菊池寛 父帰る を考察する

共同体について

この戯曲は芥川龍之介はじめ、一般市民から知識人、文豪までその結末に涙を流した名作と言われている。これを小林秀雄は、「一般人も、知識人も同化し一般大衆の一員となった」と書いたくらいだ。

菊地寛のテキストは「共同体」(運命共同体)の要素が色濃いことが特徴。父帰るでは、長男が父を最後に呼び戻すところが物議を醸す。父子の世代的な闘争の不徹底(マルクス主義者の議論)。しかし、家庭のような共同体では話が異なる。

学歴が賢一郎の重となる。学歴の低さが彼の出世の妨げとなる明治の制度の現実。学歴は選良に与えられた特権的なもの。
さらに本家VS分家の軋轢、田舎から都会へという流れで、学歴は与えられる遺産の一部で、学歴が出世や身分を保証した部分が多かった。
故に賢一郎の出世の断念は、身分=金銭の断念を意味する。そのとき、金銭を超える上位概念としての心が、失われた父を迎え入れることがこの戯曲の肝ではないか?

共同体では前面に金銭が出るのではなく、身分が前に出て金銭を隠ぺいする。(家長制度)しかし、共同体の維持には、資本と権力が不可欠。現実には、資本を集め使う能力のないものには、権力行使もできないのだ。

賢一郎はまさにこれで、新制度で取り残される切なさは、この中で生きる以上は、山師のような父を迎えざるを得ないという事実である。この戯曲の結末は、父子の和解や温かいヒューマニズムの延長で読まれることが多いが、実は資本の論理による冷徹な関係の交換である。

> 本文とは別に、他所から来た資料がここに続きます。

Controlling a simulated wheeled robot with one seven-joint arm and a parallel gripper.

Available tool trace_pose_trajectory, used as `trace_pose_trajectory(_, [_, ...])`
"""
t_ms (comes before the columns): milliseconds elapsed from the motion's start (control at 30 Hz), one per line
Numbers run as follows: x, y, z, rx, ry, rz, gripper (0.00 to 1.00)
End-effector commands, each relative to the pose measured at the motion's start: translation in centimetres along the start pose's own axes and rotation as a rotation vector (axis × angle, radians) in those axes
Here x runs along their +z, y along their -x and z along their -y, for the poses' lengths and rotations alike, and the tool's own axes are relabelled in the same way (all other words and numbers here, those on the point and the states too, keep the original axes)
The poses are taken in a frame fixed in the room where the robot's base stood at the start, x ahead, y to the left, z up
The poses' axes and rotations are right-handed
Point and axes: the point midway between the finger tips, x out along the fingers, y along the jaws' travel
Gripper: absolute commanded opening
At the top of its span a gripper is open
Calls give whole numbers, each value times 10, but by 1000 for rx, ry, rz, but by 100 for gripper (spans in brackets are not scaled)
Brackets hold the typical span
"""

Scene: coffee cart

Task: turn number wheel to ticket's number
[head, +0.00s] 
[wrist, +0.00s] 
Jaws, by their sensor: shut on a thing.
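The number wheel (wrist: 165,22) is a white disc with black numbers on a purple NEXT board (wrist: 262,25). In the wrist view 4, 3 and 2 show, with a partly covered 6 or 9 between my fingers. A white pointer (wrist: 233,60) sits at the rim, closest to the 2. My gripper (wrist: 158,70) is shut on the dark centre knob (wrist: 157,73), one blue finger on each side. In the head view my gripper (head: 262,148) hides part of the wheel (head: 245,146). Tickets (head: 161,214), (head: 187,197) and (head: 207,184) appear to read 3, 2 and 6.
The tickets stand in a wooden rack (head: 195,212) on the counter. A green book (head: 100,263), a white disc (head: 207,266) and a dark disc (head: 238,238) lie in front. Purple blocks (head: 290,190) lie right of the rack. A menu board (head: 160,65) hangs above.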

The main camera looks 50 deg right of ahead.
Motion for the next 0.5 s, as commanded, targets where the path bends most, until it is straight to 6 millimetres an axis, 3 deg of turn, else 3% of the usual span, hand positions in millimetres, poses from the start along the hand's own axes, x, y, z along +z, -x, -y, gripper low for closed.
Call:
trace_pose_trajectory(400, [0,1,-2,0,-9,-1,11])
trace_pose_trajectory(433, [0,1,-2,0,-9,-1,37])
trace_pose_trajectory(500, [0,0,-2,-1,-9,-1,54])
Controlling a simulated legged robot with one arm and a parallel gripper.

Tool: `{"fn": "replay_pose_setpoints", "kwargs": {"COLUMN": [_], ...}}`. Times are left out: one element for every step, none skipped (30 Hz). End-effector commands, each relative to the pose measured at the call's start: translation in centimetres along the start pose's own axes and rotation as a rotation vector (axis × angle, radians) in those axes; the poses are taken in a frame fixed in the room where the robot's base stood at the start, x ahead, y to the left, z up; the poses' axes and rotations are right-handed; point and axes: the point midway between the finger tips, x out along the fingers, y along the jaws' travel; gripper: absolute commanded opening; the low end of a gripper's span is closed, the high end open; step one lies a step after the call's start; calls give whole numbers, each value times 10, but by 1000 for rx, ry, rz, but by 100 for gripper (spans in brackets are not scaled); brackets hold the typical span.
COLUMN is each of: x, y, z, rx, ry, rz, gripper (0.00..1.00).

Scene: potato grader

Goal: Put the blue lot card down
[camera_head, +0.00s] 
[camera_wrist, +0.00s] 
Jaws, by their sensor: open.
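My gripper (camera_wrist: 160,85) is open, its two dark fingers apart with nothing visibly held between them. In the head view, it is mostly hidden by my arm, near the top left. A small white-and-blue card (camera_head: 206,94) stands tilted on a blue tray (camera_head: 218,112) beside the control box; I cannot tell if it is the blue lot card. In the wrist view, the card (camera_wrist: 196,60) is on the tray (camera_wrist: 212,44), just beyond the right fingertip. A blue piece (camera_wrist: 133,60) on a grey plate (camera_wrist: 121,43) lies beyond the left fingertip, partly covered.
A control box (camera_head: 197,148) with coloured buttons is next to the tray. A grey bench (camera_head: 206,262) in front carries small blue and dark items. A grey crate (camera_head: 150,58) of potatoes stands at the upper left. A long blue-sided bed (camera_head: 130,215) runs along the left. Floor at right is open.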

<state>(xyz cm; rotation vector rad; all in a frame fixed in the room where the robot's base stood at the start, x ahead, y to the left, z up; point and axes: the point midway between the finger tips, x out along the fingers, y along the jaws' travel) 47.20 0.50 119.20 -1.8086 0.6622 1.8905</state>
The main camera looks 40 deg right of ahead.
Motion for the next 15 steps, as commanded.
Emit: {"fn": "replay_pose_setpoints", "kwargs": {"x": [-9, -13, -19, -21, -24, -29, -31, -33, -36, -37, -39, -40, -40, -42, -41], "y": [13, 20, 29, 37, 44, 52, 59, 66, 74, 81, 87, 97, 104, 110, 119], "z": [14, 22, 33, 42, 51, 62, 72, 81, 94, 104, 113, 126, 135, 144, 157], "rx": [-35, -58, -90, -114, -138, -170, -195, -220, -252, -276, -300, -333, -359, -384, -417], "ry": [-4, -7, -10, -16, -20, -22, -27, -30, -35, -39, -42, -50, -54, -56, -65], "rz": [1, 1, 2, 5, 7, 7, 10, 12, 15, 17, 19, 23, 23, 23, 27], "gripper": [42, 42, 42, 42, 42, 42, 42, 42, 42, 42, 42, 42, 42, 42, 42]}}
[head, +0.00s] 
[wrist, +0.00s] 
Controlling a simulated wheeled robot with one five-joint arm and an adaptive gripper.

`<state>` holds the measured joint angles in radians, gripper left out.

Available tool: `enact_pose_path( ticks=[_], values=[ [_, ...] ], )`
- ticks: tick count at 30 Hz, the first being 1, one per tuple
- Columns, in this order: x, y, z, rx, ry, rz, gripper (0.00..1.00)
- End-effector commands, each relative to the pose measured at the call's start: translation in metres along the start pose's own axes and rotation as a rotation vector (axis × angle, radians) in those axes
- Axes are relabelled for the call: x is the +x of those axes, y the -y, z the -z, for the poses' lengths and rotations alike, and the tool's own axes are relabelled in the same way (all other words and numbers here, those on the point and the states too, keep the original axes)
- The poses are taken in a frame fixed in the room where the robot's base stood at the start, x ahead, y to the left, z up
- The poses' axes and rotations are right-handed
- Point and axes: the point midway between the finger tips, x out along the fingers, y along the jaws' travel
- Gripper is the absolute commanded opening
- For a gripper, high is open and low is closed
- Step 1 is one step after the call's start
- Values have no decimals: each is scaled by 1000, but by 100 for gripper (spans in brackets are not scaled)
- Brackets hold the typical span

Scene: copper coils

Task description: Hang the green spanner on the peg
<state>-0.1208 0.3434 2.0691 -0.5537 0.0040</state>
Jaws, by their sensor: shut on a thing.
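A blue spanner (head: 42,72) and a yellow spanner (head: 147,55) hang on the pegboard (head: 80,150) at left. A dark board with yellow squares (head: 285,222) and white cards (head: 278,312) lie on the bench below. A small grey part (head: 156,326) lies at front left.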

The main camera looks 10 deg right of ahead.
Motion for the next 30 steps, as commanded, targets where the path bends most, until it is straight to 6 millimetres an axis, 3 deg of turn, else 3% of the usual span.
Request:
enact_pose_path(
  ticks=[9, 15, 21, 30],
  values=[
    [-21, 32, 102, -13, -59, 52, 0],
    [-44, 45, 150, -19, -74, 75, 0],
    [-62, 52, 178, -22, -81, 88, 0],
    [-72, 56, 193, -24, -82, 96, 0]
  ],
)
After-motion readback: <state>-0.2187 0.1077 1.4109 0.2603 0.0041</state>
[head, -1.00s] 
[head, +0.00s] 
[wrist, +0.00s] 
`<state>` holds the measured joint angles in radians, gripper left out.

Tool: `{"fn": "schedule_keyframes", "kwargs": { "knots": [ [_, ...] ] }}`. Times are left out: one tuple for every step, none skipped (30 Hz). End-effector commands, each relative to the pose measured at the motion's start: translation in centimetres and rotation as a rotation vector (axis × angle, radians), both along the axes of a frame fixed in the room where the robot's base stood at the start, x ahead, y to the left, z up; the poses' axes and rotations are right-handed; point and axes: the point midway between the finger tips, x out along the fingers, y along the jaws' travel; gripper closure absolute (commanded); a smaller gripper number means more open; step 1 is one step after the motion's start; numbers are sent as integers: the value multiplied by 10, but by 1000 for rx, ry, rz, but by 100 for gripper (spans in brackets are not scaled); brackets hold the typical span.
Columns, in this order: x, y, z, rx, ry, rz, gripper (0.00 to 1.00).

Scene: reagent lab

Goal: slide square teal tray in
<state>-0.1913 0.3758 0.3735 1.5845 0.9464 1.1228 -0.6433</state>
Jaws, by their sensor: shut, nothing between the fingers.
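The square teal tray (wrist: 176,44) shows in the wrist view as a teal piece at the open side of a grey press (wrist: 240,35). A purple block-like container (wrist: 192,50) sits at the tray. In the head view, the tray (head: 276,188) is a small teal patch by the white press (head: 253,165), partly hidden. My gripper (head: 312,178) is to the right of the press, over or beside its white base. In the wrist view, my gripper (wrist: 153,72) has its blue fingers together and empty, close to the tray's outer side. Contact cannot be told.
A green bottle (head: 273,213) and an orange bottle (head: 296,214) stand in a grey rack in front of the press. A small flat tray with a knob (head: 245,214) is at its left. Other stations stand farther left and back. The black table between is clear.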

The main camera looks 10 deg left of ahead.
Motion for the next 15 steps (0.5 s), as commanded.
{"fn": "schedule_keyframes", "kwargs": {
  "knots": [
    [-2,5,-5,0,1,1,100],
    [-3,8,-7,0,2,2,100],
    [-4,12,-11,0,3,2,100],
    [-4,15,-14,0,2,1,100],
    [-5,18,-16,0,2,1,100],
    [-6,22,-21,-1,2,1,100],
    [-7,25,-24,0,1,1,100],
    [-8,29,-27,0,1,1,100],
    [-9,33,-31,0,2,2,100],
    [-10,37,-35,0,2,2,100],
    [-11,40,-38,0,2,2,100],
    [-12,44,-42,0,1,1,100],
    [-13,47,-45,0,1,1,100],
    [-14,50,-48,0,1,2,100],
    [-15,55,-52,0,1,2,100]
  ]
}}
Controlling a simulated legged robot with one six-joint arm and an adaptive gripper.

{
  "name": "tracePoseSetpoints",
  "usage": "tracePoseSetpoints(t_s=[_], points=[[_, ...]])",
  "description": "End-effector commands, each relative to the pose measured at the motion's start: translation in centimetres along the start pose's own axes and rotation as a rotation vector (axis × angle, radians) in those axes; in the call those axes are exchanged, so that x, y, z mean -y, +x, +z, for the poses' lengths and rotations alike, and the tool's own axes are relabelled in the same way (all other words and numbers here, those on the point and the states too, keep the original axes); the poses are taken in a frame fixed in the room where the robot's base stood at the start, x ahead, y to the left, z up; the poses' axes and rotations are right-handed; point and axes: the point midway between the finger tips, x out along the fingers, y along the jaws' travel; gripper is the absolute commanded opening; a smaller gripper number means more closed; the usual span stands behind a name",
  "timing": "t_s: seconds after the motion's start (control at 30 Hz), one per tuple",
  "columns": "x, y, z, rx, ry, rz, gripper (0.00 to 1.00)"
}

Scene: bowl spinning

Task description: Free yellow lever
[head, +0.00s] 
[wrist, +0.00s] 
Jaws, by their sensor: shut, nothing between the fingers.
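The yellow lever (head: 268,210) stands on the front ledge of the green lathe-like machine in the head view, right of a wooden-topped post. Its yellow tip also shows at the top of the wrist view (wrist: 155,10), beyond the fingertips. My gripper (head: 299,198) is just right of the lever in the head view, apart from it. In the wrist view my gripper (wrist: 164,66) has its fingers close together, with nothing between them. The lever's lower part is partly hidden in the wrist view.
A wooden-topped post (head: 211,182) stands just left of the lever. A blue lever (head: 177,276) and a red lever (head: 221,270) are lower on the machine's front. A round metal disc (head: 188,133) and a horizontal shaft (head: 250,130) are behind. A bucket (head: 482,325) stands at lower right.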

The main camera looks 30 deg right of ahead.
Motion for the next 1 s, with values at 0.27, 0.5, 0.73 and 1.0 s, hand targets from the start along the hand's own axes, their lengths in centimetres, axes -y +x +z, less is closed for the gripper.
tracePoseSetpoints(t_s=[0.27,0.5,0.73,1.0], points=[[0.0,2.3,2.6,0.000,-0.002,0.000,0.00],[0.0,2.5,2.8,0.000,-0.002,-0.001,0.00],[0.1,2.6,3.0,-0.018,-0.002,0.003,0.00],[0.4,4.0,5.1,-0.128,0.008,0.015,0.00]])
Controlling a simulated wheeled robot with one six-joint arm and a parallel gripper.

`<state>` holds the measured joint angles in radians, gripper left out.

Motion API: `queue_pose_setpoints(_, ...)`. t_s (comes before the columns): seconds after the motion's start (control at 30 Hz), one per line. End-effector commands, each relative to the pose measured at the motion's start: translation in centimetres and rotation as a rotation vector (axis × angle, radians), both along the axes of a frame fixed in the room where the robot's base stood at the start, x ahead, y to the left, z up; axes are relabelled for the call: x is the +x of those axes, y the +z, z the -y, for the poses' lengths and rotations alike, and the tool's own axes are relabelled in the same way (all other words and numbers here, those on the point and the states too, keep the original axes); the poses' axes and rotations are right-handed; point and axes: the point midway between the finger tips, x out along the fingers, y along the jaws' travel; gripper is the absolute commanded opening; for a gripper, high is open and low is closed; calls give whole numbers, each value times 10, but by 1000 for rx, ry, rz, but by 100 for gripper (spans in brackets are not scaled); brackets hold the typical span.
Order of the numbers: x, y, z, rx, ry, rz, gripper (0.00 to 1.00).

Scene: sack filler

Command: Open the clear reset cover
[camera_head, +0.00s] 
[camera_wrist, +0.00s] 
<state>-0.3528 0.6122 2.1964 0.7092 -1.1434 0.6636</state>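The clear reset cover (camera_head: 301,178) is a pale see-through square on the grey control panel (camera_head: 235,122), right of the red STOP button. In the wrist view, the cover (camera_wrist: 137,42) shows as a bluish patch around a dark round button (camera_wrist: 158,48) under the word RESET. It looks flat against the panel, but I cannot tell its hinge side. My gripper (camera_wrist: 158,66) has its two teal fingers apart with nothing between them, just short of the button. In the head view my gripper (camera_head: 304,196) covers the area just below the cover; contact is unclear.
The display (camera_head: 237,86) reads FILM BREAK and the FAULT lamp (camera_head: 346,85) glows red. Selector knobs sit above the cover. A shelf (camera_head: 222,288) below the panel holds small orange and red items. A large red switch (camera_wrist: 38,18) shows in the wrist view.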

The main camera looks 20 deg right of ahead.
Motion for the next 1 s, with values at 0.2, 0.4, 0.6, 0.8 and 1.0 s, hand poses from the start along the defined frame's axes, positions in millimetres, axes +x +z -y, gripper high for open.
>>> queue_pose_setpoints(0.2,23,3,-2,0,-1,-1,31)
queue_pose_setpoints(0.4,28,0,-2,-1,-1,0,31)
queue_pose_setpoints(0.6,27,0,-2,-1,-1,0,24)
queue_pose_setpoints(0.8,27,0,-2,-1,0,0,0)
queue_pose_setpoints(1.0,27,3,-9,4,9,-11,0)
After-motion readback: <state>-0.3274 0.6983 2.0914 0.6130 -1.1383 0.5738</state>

形式的、絶対的な封建的家長制度から、小市民の立場からの家長制度。すなわち、一家の経済を支える者こそを中心とした家長制度に移行せざるを得ないことを賢一郎を通じて言わしめている。

父が蒸発していた間の賢一郎は「代理」として機能。しかし、代理は身分と金銭の保証があって初めて成り立つのである。これがないと、代理は、本当の父には永遠になれないのである。
このテキストは、学歴と身分を通じて蓄積される家庭と言う共同体の資本を子供が再生産するというプロセスから除外された「代理父」のドラマ。父代わりではなく、父の代わりをするとは何か?を問うているドラマなのだ。

菊地文学は、主従、親子、友人などの二対関係を対面的な相互行為で描いていることが多い。その中で。当事者による問題解決が機能的に発揮されている。ここでは、二者の心の内面が焦点化され、心の美しさやヒューマニズムばかりが、読後感想文で言われる傾向が強い。しかし、実は心を媒体(金)とする共同体の現実が鋭く描かれているところが彼の文学の素晴らしさである。